• **TASK BRIEF**
From the entries below, extract every line that includes the word "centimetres".

(Dataset excerpt)
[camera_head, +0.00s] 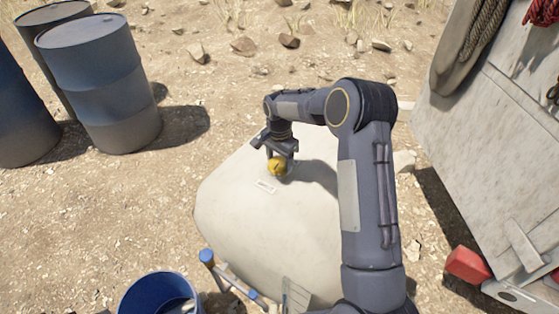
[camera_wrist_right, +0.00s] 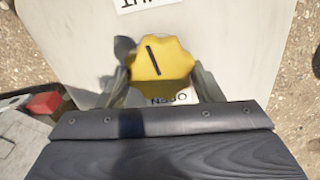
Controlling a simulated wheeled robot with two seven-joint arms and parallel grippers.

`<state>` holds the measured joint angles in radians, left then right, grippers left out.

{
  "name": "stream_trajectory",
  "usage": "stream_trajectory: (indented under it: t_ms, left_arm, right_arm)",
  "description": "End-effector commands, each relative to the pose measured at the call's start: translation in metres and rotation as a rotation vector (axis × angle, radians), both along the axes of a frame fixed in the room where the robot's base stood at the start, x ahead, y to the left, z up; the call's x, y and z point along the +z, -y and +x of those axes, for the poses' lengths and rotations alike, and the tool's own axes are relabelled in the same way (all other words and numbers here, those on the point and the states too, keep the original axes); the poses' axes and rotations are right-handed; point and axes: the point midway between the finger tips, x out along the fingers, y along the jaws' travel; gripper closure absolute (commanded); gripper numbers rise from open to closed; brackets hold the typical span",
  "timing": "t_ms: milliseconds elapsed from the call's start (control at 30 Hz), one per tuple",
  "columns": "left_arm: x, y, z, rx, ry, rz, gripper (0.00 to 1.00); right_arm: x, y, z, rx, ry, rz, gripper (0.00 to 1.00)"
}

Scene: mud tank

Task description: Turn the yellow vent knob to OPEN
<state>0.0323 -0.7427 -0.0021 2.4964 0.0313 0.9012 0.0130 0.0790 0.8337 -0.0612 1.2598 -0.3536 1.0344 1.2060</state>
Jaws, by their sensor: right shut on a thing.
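The yellow vent knob (camera_head: 277,167) stands on top of the pale tank (camera_head: 235,215) in the head view. In the right wrist view the lobed knob (camera_wrist_right: 163,58) has a dark line across its face, slightly tilted. The line's lower end points toward an upside-down OPEN label (camera_wrist_right: 168,98), partly hidden by the knob and gripper. Another cut-off label (camera_wrist_right: 143,3) lies on the opposite side. My right gripper (camera_head: 280,158) comes from above and is shut on the knob, one finger on each side. My left gripper is not in view.
Blue drums (camera_head: 100,85) stand at the far left. A blue bucket (camera_head: 160,292) and a blue-handled tool (camera_head: 225,272) are at the front. A grey panel with hanging ropes (camera_head: 500,130) rises on the right, with a red object (camera_head: 467,264) at its foot.

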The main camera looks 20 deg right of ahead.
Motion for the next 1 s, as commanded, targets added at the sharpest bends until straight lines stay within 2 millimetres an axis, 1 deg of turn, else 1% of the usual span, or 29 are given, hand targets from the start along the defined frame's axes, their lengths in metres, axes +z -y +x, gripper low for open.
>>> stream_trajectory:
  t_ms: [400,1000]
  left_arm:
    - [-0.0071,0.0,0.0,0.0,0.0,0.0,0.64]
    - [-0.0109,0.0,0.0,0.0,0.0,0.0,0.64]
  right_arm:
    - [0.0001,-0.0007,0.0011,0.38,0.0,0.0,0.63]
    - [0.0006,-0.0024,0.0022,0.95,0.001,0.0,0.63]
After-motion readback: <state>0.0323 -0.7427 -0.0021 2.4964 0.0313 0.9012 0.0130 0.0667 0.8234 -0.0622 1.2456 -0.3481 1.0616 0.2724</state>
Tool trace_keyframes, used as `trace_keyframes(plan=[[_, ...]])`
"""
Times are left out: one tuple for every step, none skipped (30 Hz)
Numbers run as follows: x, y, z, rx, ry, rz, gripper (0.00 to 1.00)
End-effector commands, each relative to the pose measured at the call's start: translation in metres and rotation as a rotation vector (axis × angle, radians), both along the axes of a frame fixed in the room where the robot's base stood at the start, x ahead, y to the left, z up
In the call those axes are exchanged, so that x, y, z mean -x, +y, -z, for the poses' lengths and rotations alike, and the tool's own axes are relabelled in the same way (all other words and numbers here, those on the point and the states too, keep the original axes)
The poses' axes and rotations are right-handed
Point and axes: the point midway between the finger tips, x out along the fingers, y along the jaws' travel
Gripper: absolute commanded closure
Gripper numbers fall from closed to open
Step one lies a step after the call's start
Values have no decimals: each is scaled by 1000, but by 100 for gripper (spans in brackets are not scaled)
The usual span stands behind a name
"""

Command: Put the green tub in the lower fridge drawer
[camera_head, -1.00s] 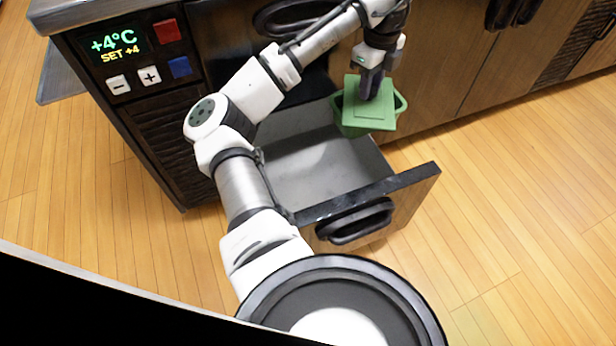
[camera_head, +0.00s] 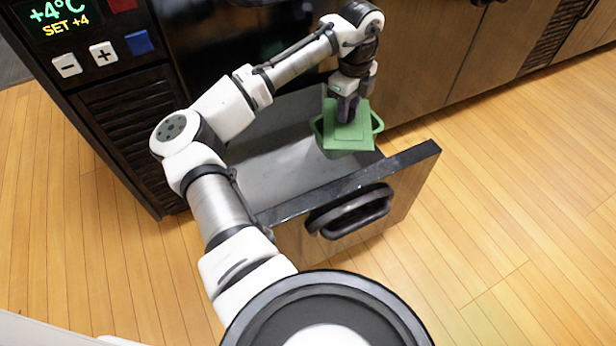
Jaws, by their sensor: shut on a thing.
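The green tub (camera_head: 352,142) has a flat square lid and rounded side handles. It hangs over the right inner part of the open lower drawer (camera_head: 283,172), near the drawer's right wall. My gripper (camera_head: 347,112) points down and is shut on the top of the tub at its lid. The drawer is pulled out, and its grey floor looks empty. It has a dark top edge and a black handle (camera_head: 350,212). I cannot tell how far the tub's bottom is above the drawer floor. The fingertips are partly hidden against the lid.
The control panel (camera_head: 95,45) with a +4°C display and buttons is at the top left. Wooden cabinet fronts (camera_head: 430,70) run along the right behind the drawer. The wooden floor (camera_head: 500,230) right of the drawer is clear.

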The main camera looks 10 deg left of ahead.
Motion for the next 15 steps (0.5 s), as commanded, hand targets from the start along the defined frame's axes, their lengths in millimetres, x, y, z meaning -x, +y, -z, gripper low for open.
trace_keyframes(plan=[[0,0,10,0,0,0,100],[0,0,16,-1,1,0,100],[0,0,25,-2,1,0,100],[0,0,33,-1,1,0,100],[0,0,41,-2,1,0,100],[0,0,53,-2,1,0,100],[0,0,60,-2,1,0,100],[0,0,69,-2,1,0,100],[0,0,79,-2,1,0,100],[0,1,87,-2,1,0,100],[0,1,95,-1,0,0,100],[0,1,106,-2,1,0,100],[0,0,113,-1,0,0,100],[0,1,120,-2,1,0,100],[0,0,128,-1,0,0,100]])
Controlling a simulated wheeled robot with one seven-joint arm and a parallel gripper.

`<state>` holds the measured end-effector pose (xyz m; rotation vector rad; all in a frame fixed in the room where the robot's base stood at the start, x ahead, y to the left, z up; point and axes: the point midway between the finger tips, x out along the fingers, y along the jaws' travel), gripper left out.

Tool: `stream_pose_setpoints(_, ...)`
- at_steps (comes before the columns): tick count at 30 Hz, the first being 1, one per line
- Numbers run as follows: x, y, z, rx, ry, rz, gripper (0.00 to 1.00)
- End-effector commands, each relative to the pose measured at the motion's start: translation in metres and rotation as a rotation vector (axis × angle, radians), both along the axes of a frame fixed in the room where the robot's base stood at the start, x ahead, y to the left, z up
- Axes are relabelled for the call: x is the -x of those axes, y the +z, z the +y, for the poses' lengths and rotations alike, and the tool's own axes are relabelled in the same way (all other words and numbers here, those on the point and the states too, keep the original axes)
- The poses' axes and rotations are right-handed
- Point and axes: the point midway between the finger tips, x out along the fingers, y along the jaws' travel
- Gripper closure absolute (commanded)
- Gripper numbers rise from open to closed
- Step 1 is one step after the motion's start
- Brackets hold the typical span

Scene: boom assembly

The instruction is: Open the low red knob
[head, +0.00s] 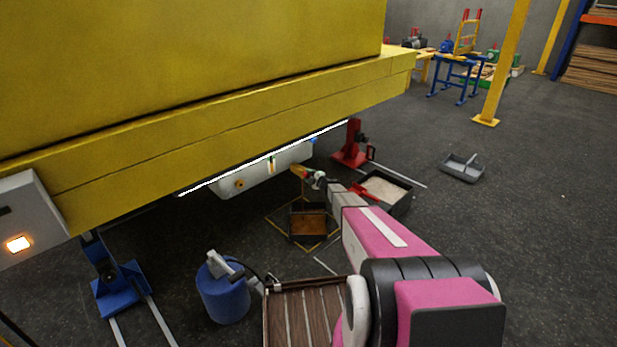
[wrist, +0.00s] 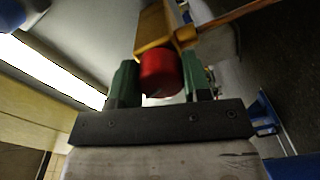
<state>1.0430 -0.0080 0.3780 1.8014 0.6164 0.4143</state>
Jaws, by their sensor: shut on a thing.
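The low red knob (wrist: 160,72) sits between the two green fingers of my gripper (wrist: 163,84) in the wrist view. It is at the end of a brass-coloured fitting (wrist: 154,32). My gripper is shut on the knob, one finger on each side. In the head view, my gripper (head: 309,177) is under the yellow boom, at the right end of a pale tank (head: 265,173). The brass fitting (head: 297,171) shows just left of the fingers there. The knob is too small in that view to tell how far it is turned.
An open box (head: 312,225) stands on the floor below the fitting. A tray of sand (head: 390,186) and a red stand (head: 351,148) are near my arm. A blue canister (head: 222,293) and a slatted crate (head: 285,312) are in front. The right floor is mostly clear.

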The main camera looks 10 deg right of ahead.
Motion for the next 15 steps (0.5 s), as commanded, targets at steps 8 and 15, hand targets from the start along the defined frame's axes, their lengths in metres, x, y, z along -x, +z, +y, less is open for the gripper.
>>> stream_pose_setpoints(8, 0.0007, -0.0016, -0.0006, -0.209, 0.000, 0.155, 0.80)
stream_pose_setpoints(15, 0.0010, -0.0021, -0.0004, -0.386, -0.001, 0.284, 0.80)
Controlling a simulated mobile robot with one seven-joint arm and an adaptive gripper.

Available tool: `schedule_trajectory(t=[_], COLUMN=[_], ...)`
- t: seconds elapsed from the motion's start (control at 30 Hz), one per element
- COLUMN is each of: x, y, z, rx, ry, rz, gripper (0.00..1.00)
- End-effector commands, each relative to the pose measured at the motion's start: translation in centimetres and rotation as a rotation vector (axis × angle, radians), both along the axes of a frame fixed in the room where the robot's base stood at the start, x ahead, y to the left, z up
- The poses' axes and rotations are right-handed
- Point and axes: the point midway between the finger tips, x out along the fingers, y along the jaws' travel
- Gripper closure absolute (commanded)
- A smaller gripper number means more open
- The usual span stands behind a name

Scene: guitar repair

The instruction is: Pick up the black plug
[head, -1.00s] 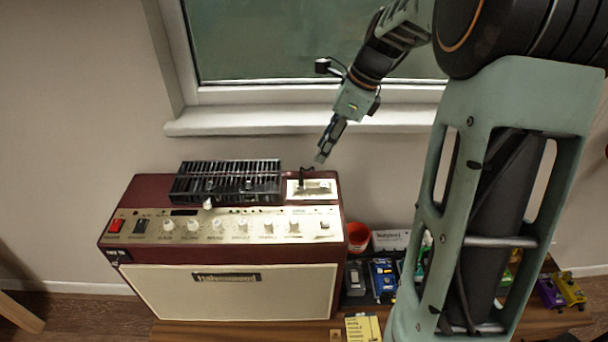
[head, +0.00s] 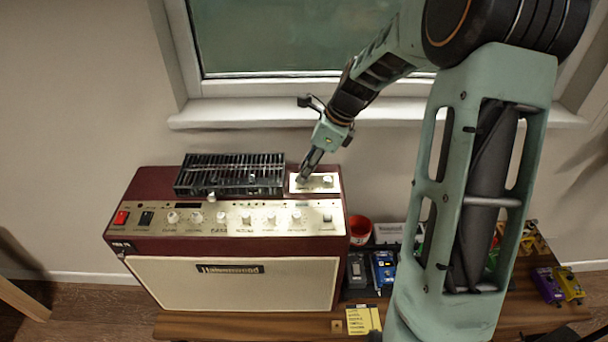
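My gripper (head: 305,177) points down and left at the small white box (head: 318,187) on top of the dark red amplifier, at the box's left end. The fingertips are small and seen from the side, so I cannot tell whether they are open or shut. The black plug does not show clearly now. A small upright black piece stood on this box a second ago, and the gripper now covers that spot.
The amplifier (head: 160,187) stands on a wooden table below the window sill (head: 230,117). A black slatted unit (head: 228,174) lies left of the white box. A red cup (head: 361,231) and several pedals, one blue (head: 384,270), stand to the right.

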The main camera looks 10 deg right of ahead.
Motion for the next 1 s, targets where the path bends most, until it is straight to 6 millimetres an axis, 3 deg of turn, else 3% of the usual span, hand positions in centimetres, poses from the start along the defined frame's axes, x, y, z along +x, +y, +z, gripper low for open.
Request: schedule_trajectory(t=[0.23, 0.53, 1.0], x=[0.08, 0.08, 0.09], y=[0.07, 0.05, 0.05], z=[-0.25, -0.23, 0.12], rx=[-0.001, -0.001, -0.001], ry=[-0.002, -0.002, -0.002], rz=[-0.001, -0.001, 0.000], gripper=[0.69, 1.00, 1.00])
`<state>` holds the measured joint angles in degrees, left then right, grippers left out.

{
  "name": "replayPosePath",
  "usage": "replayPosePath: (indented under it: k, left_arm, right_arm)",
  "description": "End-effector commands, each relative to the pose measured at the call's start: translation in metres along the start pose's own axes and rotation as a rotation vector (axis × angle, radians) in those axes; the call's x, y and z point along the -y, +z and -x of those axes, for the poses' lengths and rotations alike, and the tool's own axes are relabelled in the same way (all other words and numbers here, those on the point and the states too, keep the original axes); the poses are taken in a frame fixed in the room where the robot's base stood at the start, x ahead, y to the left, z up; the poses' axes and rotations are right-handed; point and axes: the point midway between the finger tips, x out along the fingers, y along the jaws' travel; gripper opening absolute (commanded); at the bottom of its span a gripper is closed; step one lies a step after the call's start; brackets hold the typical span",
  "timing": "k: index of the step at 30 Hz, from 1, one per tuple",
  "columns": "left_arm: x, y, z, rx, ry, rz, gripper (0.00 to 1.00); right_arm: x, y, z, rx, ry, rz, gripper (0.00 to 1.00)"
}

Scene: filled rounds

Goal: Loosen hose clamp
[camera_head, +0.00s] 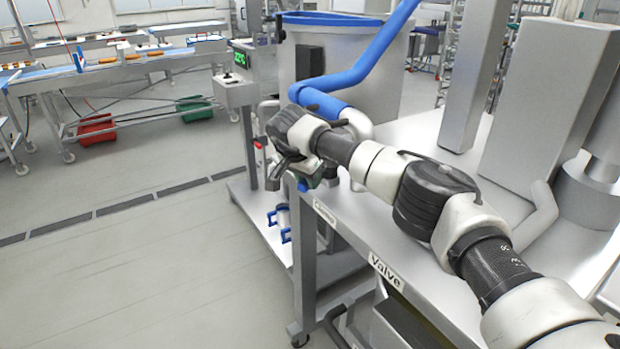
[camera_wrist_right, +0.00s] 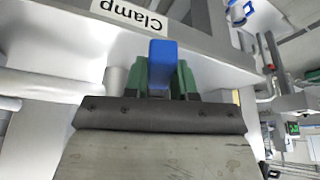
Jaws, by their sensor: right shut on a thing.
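The hose clamp's blue lever (camera_wrist_right: 162,60) shows in the right wrist view, between the two green fingers of my right gripper (camera_wrist_right: 163,82). The gripper is shut on it. A "Clamp" label (camera_wrist_right: 130,15) is beside it on the metal edge. In the head view my right gripper (camera_head: 308,180) is at the near left corner of the metal table, close to the same label (camera_head: 325,213). My own wrist hides most of the clamp there. My left gripper is not in view.
The metal table (camera_head: 440,275) bears a "Valve" label (camera_head: 386,272) on its front edge. A blue hose (camera_head: 365,60) runs down behind my right wrist, near a large steel vat (camera_head: 380,85). A control box with a green display (camera_head: 241,60) stands behind. The floor at left is clear.

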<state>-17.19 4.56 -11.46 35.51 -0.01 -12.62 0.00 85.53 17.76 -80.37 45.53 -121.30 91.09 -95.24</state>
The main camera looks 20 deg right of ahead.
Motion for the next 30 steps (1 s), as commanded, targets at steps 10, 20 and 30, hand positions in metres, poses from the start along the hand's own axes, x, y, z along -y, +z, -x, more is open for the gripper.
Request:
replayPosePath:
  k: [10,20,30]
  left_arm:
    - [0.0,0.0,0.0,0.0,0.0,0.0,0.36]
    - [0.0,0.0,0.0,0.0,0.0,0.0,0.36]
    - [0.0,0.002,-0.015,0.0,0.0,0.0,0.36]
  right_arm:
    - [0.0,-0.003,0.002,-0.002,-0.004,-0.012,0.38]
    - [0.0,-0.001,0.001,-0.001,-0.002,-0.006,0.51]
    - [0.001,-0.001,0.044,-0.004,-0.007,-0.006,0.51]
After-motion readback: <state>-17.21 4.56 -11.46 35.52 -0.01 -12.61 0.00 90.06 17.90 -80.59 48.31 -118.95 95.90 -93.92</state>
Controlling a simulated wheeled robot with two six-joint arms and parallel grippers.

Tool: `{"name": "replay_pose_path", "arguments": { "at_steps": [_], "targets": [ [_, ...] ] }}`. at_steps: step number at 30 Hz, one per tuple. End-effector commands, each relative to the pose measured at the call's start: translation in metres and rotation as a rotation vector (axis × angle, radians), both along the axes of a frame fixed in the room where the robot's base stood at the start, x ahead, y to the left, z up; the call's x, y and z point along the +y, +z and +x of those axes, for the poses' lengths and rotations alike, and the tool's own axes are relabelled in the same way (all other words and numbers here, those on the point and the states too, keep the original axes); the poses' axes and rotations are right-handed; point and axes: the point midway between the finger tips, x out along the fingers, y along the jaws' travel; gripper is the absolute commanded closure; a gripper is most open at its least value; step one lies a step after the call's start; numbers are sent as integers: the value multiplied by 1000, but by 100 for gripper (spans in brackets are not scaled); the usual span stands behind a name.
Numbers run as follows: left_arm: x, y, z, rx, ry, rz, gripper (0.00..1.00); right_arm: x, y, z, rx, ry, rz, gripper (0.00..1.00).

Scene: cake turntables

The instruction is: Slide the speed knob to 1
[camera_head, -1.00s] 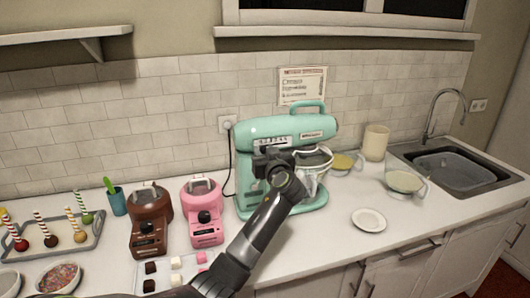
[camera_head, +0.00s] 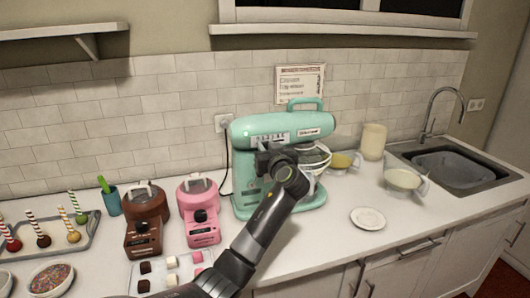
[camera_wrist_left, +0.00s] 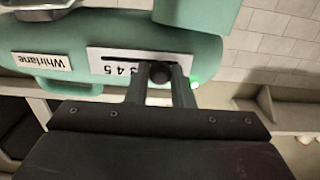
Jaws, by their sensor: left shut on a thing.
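The teal stand mixer (camera_head: 310,126) stands on the counter against the tiled wall. Its white speed scale (camera_head: 271,138) is on the side of the head; in the left wrist view the scale (camera_wrist_left: 105,57) shows a dark slot and some digits. The round black speed knob (camera_wrist_left: 159,72) sits between the two fingers of my left gripper (camera_wrist_left: 160,78), which is shut on it. The fingers hide part of the scale, so I cannot read the knob's setting. In the head view the left gripper (camera_head: 268,158) is in front of the mixer head, just below the scale. My right gripper is not in view.
A pink machine (camera_head: 203,231) and a brown machine (camera_head: 145,240) stand left of the mixer. Glass bowls, a beige canister (camera_head: 373,141) and a small white plate (camera_head: 368,218) are to its right, before the sink (camera_head: 455,168). Counter around the plate is clear.

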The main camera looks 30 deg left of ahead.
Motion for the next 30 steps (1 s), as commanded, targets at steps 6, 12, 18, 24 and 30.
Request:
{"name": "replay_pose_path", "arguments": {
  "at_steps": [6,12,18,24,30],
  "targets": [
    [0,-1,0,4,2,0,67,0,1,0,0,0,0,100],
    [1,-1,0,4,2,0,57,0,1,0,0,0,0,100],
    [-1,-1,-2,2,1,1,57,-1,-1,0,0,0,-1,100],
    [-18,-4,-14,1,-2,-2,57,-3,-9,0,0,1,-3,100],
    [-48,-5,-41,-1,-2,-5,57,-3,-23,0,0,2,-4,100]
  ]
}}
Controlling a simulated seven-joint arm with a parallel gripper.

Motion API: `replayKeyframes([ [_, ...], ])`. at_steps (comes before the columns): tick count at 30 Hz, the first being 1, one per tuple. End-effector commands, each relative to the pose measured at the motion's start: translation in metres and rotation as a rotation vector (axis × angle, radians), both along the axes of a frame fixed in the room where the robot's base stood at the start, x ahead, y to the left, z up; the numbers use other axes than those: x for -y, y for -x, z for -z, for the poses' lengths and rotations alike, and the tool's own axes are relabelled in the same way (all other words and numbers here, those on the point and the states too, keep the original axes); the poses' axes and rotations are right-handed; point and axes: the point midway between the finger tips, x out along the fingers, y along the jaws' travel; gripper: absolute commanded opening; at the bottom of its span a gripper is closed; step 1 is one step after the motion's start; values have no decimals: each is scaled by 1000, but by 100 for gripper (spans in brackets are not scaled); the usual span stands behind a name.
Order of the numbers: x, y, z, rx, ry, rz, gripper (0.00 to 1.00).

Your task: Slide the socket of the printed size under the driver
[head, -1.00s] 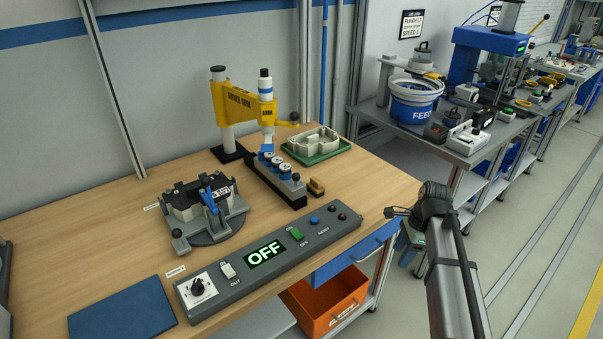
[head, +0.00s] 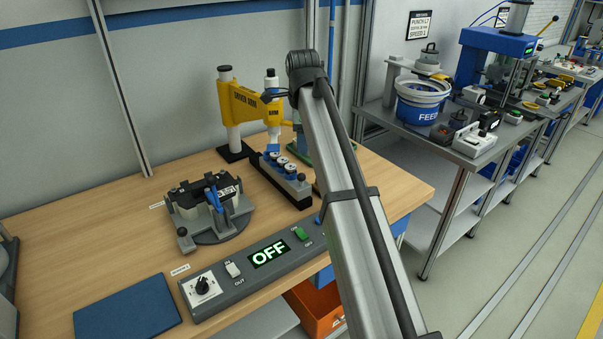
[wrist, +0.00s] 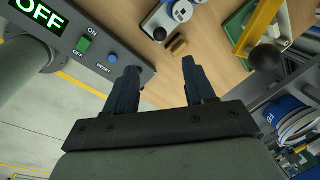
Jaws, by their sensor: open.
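The yellow driver arm (head: 243,103) stands on a post at the back of the bench, its spindle pointing down. Below and in front of it is a dark slide rack (head: 298,188) with several round-topped sockets (head: 282,161) in a row. The rack's near end also shows in the wrist view (wrist: 157,22). A grey-black part with a printed label (head: 229,190) sits in a fixture (head: 215,233) to the left; the print is too small to read. My gripper (wrist: 160,67) is open and empty above the bench front, short of the rack. In the head view my arm hides it.
A control box (head: 215,294) showing OFF runs along the front edge. A black ball knob (wrist: 265,57) is near my gripper's right side. A blue mat (head: 127,308) lies front left.

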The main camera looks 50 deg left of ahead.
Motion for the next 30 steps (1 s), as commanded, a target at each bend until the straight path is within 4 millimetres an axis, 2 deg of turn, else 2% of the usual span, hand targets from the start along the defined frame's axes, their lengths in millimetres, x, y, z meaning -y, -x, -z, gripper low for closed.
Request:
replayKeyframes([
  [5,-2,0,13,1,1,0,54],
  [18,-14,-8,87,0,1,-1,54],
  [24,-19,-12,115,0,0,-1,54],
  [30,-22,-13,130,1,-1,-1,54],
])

• **FINISHED TASK**
- End-effector commands, each relative to the pose measured at the motion's start: translation in centimetres and rotation as a rotation vector (axis × angle, radians), both along the axes of a frame fixed in the room where the robot's base stood at the start, x ahead, y to the left, z up
Motion for the next 1 s, targets where the path bends most, until it is straight to 6 millimetres an axis, 3 deg of turn, else 3% of the usual span, hand positions in centimetres, poses from the start along the defined frame's axes, x, y, z along +x, +y, +z, gripper low for open.

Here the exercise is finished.